Originally published on BU Today, a publication of Boston University.
In a time when brown people are suspected of being terrorists, turbans and headscarves are seen as signs of creeping sharia, and the religious “other” seems something dangerous, interfaith work is one of the new frontiers of social justice. In our post 9/11 world, where religious prejudice is often tied up in issues of race, ethnicity, and otherness, pluralism is desperately needed.
On this campus of more than 33,000 students, we are lucky to have a diverse and thriving community, with 21 groups representing traditions ranging from Islam to Sikhism to Hinduism to Jainism and more. But I don’t want to paint a picture of a “Kumbaya” circle holding hands and giving off good vibes. There are problems and challenges to interfaith work at BU, as I know from my work with the BU Interfaith Council.
In the Interfaith Council, where we promote education and engagement between religions on campus, we want to have open arms. We welcome groups with constant invitations and messages. But inevitably, the majority of the people who show up are from minority religions. This is understandable—members of minority religions feel the need to educate the majority and to combat prejudice. Muslims are concerned about fighting Islamophobic stereotypes; Christian Scientists want to show that they are not Tom Cruise’s Scientology; Sikhs want to explain the turbans they wear and their long beards.
But often, this eagerness of minorities to share and engage is contrasted with a lack of interest from the majority religion of America: Christianity. When we do have Christian participants, they are often from less understood or often-stereotyped denominations themselves—Orthodox Christians, Catholics, the aforementioned Christian Scientists. We also have some mainline Protestants (such as Anglicans and Methodists). But we tend to lack one specific group—evangelicals.
We’ve had a couple of evangelical participants. But almost half of the 21 religious life groups on campus are evangelical. So where are the rest?
Of course, this is not a BU-specific issue. Lack of evangelical engagement is a problem in the interfaith movement at large. One of the common fears for evangelicals in interfaith settings is the question of relativism-versus-truth claims. Will I have to give up my belief that my religion is the true one? Will I have to cede to religious relativism and say that, really, all religions are true?
The answer is no. The goal of the interfaith movement is not universalism. It’s not to say that we are all the same and are all right. It is about celebrating the difference and diversity among us. It is about learning to live in community while acknowledging that we all believe our religion is, indeed, the right one (why else would we practice it?). And we need evangelicals, so strong and secure in their convictions, to challenge us on this. Sometimes it is easy to seem inclusive when only interfaith-friendly people, ones who think there might be truth in more than one religion, are present. But that’s not doing the needed work of asking hard questions.

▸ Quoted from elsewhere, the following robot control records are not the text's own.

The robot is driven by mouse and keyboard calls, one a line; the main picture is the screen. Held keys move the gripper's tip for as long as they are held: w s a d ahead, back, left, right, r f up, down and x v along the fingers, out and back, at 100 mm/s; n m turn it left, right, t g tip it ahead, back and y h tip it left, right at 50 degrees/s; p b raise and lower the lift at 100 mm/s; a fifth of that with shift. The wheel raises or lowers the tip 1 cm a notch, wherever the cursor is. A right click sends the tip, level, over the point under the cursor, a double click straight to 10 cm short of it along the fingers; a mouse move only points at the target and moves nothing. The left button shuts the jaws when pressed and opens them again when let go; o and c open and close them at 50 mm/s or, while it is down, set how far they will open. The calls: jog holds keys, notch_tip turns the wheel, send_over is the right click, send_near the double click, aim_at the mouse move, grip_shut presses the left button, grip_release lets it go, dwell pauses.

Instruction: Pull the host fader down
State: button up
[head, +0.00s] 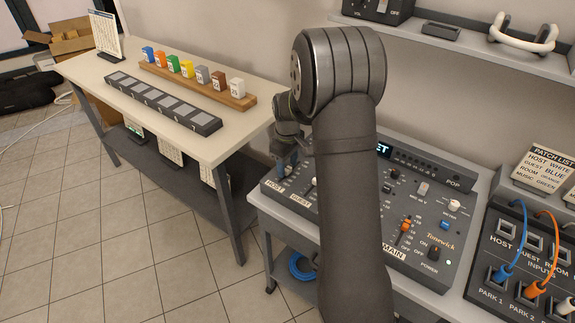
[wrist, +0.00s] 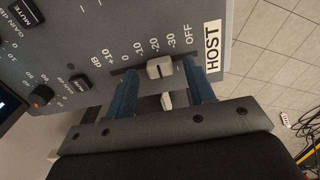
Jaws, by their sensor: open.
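The host fader (wrist: 160,67) is a pale grey cap in a dark slot on the grey mixer (head: 446,203). In the wrist view it sits beside the -20 and -30 marks, with the OFF mark and the HOST label (wrist: 213,47) to its right. My gripper (wrist: 160,88) is open, its blue fingers apart on either side of the cap along the slot. Gaps show between the cap and both fingers. In the head view my gripper (head: 285,163) is over the mixer's left end, and the fader there is hidden.
A second small white piece (wrist: 167,101) shows between the fingers, close to the gripper body. The main fader (head: 405,227) is orange, farther right on the mixer. A patch box (head: 507,293) with blue and orange cables stands at right. The bench (head: 212,145) is at left.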

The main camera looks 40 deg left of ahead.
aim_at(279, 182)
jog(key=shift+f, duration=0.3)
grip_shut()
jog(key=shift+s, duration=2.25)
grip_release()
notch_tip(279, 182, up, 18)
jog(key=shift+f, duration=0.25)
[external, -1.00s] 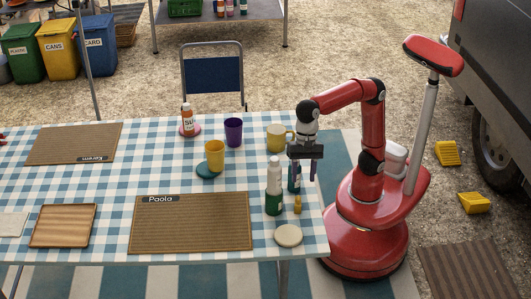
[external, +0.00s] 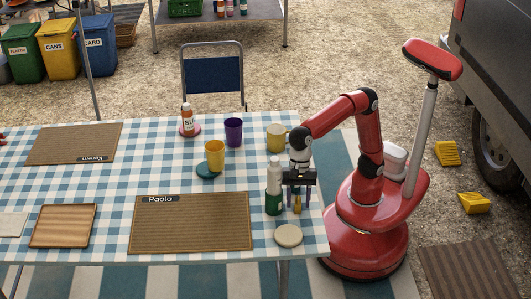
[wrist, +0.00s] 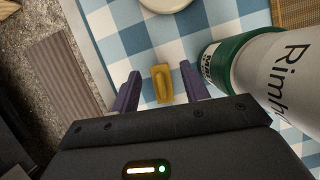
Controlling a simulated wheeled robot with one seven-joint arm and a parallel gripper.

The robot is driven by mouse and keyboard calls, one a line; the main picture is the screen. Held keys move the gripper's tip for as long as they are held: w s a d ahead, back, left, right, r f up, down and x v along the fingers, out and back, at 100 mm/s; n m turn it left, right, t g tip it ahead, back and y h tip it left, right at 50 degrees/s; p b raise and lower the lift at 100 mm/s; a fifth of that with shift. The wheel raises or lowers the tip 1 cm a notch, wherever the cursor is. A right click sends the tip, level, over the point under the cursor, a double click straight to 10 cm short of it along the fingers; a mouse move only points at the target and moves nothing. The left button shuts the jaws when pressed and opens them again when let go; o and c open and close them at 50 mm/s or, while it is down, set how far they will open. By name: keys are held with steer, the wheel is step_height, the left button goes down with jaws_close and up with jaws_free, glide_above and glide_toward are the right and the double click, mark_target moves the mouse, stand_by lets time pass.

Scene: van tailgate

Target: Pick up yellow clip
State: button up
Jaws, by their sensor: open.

So the interfaith movement and the Interfaith Council want to bring evangelicals to the table. They are welcome here. We will not demonize them; we are about breaking down stereotypes, not perpetuating them. In a nation deeply tied to its Protestant roots, where evangelicals are an important political force and make up more than a quarter of the American population, we need their commitment to a rich and religiously diverse community.
While minority religions feel a need to teach about themselves and strive for acceptance, the majority religion runs the risk of complacency. Christianity is secure in its position. It does not need to explain the meaning of its symbols or the motivations for its practices. It does not need the interfaith movement. But the interfaith movement needs Christianity.
Evangelicals, who speak the language of the Bible Belt and the Midwest—as well as that of the vast global evangelical community—can spread the ideas of interfaith acceptance to places and communities where minority religions may not have access. They can help realize a vision of American pluralism. The American creed promises equality for all, and to realize that for people of all faiths, we need the evangelicals on board.